Porady Świętego
Nie zawsze wszystko idzie jak po przysłowiowym maśle, czasem bywają dni trudniejsze i piętrzą się różne trudności, niezależne od nas i... niekiedy trudne do pokonania. Mój ulubiony św. Maksymilian Maria Kolbe daje wiele rad, jak podchodzić do tych trudnych momentów. Podzielę się kilkoma z nich.
1. Może to być twój ostatni dzień. Żyj tak, jakby był ostatnim. - Ja czasem żyję nie pamiętając o tym. A jednak święty uczy mnie, że mam cenić każdą chwilę, z miłością i wdzięcznością patrzeć na osoby, które mnie otaczają. Cieszyć się z tego co mam, nie odkładać ważnych rzeczy na później. Unikać smutku, przygnębienia i nie narzekać.
2. Czyń co czynisz. Zachowaj porządek a porządek ciebie zachowa. To dość trudna dla mnie, jednak wiem, że systematyczność, pewnego rodzaju dyscyplina pomoże mi ni popadać w lenistwo, nie odkładać niczego na później, tylko po woli kroczyć do doskonałości do świętości. To dobra rada codziennej pracy nad sobą i zwyciężania siebie samego. Tak, to praca nad moim lenistwem.

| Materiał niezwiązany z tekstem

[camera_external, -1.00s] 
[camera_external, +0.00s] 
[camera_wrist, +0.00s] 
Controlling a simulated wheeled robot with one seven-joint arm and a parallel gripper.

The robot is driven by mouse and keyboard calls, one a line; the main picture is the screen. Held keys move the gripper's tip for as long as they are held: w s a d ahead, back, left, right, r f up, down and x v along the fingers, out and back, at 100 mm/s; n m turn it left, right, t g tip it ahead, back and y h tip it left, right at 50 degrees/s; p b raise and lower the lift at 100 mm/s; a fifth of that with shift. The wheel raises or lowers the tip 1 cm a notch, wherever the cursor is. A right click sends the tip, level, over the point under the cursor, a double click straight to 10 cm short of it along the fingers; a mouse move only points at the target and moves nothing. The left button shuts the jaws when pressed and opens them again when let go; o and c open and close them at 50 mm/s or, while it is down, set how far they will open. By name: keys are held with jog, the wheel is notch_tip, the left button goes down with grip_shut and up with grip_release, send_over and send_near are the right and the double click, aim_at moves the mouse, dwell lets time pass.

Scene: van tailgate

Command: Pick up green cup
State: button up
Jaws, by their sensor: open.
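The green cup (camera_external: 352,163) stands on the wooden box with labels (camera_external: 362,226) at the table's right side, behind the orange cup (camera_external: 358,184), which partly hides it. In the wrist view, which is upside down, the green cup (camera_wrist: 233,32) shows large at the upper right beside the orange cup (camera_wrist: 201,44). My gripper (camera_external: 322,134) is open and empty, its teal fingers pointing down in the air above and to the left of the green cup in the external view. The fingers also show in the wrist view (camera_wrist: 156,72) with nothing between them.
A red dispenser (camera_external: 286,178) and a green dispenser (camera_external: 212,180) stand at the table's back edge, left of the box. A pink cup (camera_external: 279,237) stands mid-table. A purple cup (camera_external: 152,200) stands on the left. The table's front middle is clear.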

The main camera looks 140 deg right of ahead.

3. Gorliwości wynagródź czas stracony. To dla mnie cenna rada, uczy mnie abym nie zatrzymywała się na tym co minęło, nawet jeśli to było złe, bo tego i tak nie zmienię. To co mogę zrobić to mój grzech w dobrej spowiedzi wyznać Jezusowi i zdać się na Jego Miłosierdzie, po prostu to wszystko oddać Jemu a samemu z jeszcze większą miłością i gorliwością żyć tą chwilą, która mi jeszcze została. Niby proste, a jednak czasem ulegamy pokusie zniechęcenia, żalu nad samym sobą... i po co? PO prostu każdy upadek może być dla nas kolejnym szczeblem w naszej drodze ku niebu i tak go mamy wykorzystać, kochając jeszcze bardziej i służąc jeszcze gorliwiej.